### YOUR GOAL:
Repeat the whole listing below, word for word.

### MATERIAL SUPPLIED:
-- START --

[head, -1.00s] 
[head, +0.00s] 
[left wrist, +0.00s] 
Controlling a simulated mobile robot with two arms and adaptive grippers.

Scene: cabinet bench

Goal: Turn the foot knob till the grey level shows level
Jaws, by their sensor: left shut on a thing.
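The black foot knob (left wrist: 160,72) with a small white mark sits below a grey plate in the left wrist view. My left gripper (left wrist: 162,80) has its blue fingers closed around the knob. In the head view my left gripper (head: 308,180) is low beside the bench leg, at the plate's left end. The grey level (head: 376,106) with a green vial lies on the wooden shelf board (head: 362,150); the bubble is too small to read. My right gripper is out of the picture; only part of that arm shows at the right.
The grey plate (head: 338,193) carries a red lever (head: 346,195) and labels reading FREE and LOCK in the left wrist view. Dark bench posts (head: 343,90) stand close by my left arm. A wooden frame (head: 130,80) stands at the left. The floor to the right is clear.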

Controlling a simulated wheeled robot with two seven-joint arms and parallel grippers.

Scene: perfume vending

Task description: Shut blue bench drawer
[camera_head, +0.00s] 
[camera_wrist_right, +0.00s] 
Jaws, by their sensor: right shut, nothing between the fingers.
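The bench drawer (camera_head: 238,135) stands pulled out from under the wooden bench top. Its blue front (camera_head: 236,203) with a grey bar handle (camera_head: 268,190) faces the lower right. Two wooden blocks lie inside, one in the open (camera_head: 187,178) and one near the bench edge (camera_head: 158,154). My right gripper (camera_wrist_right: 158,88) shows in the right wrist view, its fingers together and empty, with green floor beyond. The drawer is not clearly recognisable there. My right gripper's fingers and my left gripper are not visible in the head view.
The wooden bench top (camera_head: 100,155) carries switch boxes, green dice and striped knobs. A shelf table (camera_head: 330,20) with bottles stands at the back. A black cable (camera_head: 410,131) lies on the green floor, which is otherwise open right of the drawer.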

-- END --

### FULL SOLUTION:
[head, -1.00s] 
[head, +0.00s] 
[left wrist, +0.00s] 
Controlling a simulated mobile robot with two arms and adaptive grippers.

Scene: cabinet bench

Goal: Turn the foot knob till the grey level shows level
Jaws, by their sensor: left shut on a thing.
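The black foot knob (left wrist: 160,72) with a small white mark sits below a grey plate in the left wrist view. My left gripper (left wrist: 162,80) has its blue fingers closed around the knob. In the head view my left gripper (head: 308,180) is low beside the bench leg, at the plate's left end. The grey level (head: 376,106) with a green vial lies on the wooden shelf board (head: 362,150); the bubble is too small to read. My right gripper is out of the picture; only part of that arm shows at the right.
The grey plate (head: 338,193) carries a red lever (head: 346,195) and labels reading FREE and LOCK in the left wrist view. Dark bench posts (head: 343,90) stand close by my left arm. A wooden frame (head: 130,80) stands at the left. The floor to the right is clear.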

Controlling a simulated wheeled robot with two seven-joint arms and parallel grippers.

Scene: perfume vending

Task description: Shut blue bench drawer
[camera_head, +0.00s] 
[camera_wrist_right, +0.00s] 
Jaws, by their sensor: right shut, nothing between the fingers.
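The bench drawer (camera_head: 238,135) stands pulled out from under the wooden bench top. Its blue front (camera_head: 236,203) with a grey bar handle (camera_head: 268,190) faces the lower right. Two wooden blocks lie inside, one in the open (camera_head: 187,178) and one near the bench edge (camera_head: 158,154). My right gripper (camera_wrist_right: 158,88) shows in the right wrist view, its fingers together and empty, with green floor beyond. The drawer is not clearly recognisable there. My right gripper's fingers and my left gripper are not visible in the head view.
The wooden bench top (camera_head: 100,155) carries switch boxes, green dice and striped knobs. A shelf table (camera_head: 330,20) with bottles stands at the back. A black cable (camera_head: 410,131) lies on the green floor, which is otherwise open right of the drawer.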

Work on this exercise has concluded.